Plaintiffs’ fourth claim alleges that the defendants were in violation of the Truth in Lending Act   (TILA) 15 U.S.C. § 1601 et seq.. Plaintiffs’ TILA claim for damages, under 15 U.S.C. § 1640(e) were time barred against all defendants. The court dismissed all claims against the defendants with leave to amend to submit evidence for equitable tolling. Plaintiff’s rescission claims under 15 U.S.C. § 1635(a) and 15 U.S.C. § 1635(f) were time barred and dismissed with respect to all defendants without leave to amend.

Plaintiffs’ fifth claim under RESPA alleges that the defendants’ loan fees were excessive and that hidden fees existed under 12 U.S.C. § 2607.  The court ruled that § 2607 does not prohibit gross billing for services performed. Furthermore, the court agreed with the defendant in suggesting claims may be time barred. The court dismissed Plaintiffs’ RESPA claims without leave to amend for claims under § 2607, as well as any claims under §2603 or §2604, but is otherwise free to amend

The court ruled that Plaintiffs’ sixth claim, rescission, was not an independent cause of action and it was dismissed with respect to all defendants without leave to amend.

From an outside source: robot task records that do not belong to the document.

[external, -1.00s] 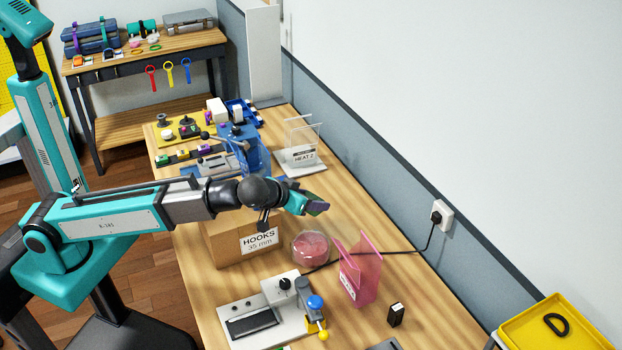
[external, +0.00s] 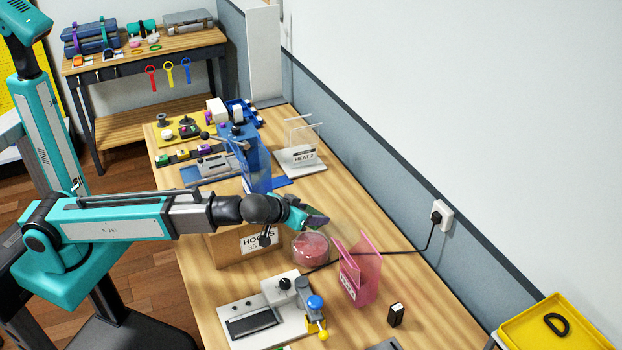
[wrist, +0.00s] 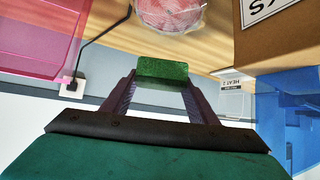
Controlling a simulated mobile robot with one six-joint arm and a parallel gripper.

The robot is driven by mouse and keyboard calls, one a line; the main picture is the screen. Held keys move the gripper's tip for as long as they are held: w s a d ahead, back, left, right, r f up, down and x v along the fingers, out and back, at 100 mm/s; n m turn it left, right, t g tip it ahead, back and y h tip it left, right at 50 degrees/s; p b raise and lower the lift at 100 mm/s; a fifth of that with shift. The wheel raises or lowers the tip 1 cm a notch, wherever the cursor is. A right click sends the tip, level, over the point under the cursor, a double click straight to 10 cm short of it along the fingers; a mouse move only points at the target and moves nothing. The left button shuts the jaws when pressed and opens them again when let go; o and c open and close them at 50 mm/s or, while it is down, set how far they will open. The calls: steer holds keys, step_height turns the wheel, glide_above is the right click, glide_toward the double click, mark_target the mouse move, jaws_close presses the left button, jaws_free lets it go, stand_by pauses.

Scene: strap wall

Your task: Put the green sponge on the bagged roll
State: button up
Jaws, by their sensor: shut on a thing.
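The green sponge (wrist: 162,69) is between the two fingertips of my gripper (wrist: 160,74) in the wrist view, and the gripper is shut on it. In the external view my gripper (external: 318,221) is just above the bagged roll (external: 310,249), and the sponge shows only as a small dark green patch there. The bagged roll is a pink-red roll in clear wrapping, standing on the wooden table. It also shows at the top of the wrist view (wrist: 170,14). The sponge appears apart from the roll.
A cardboard box (external: 228,247) labelled HOOKS stands left of the roll, under my arm. A pink holder (external: 360,274) stands to its right. A black cable (external: 400,253) runs behind to a wall socket. A sealing device (external: 265,312) lies in front.

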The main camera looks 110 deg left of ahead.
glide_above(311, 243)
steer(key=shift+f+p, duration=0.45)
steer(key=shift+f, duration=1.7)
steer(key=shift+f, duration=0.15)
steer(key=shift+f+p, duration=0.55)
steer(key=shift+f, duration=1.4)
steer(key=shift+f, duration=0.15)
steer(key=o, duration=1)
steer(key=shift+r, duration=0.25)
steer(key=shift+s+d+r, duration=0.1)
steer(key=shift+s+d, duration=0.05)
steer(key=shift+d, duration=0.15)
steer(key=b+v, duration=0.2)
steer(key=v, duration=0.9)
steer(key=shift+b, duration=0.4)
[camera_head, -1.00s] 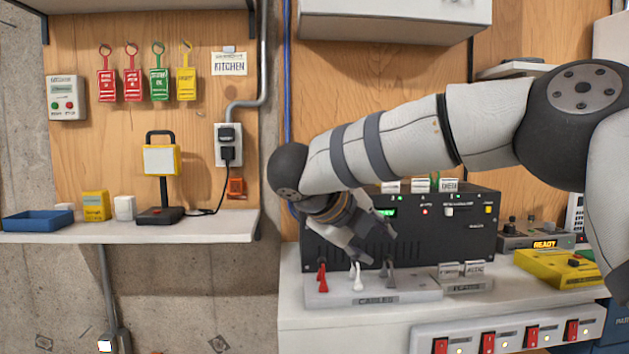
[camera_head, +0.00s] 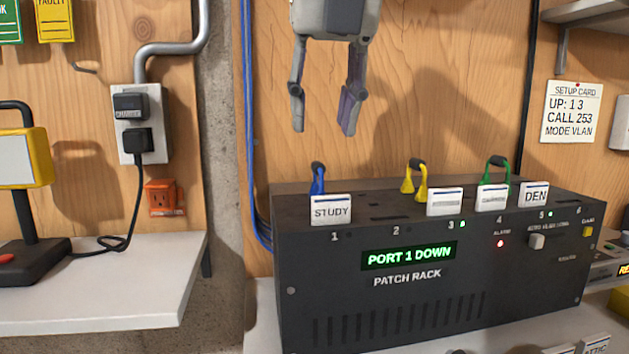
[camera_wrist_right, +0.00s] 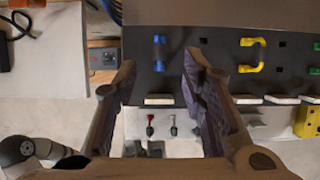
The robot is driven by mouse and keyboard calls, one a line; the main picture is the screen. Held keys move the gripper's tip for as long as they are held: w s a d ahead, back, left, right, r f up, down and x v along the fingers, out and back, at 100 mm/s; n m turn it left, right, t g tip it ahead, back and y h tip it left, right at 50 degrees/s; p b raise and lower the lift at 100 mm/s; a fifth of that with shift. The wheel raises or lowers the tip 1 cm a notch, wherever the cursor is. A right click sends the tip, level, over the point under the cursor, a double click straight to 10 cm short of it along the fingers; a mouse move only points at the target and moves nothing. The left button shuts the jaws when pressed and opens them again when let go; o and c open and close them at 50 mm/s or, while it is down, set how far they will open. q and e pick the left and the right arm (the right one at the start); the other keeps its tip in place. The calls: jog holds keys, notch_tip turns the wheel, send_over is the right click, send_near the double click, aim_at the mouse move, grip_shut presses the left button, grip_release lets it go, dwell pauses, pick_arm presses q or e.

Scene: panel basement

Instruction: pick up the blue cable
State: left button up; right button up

Plaintiffs’ seventh claim alleges defendants are liable for Unfair and Deceptive Acts and Practices for their allegedly fraudulent business practices, under HRS § 480-2(a). The court noted that lenders owed no duty of care to borrower in standard loan transactions.  The court dismissed all charges and granted Plaintiffs leave to amend, but stated that Plaintiffs should consider statute of limitations concerns prior to refilling.

Plaintiffs’ eighth claim, for breach of fiduciary duty, claims that all defendants failed to advise Plaintiffs of their likelihood of default. While the court dismissed claims against the lenders, who owed no fiduciary duty to their borrowers, brokers and escrow depositories owe a fiduciary duty to their clients. All claims against defendants were dismissed with leave to amend, except as to Lordsman (a broker) and Fidelity (title and escrow company).

Plaintiffs’ ninth claim, for unconscionability under UCC-2-3202 (sic 2-302), was dismissed with respect to all defendants with leave to amend. A “stand alone” claim of unconscionability is improper and specific terms of the contract need to be identified.

Plaintiffs’ tenth claim alleged “predatory lending” violations, but as Hawaii has no common law claim for “predatory lending” the courts dismissed with leave to amend to all parties to state a cause of action based on specific illegal activities.

Plaintiff’s eleventh cause of action, to quiet title under HRS § 669-1(a), failed to allege sufficient facts about the interest of the parties involved. The court dismissed claims with respect to all parties with leave to amend.

Plaintiff’s twelfth and final cause of action, claimed MERS lacks standing as an “improper fictitious entity.” The court ruled that a claim stating a defendant lacks standing does not make sense, and dismissed the claim with leave to amend, as perhaps the Plaintiffs are claiming MERS could not foreclose because it is not a holder of the note.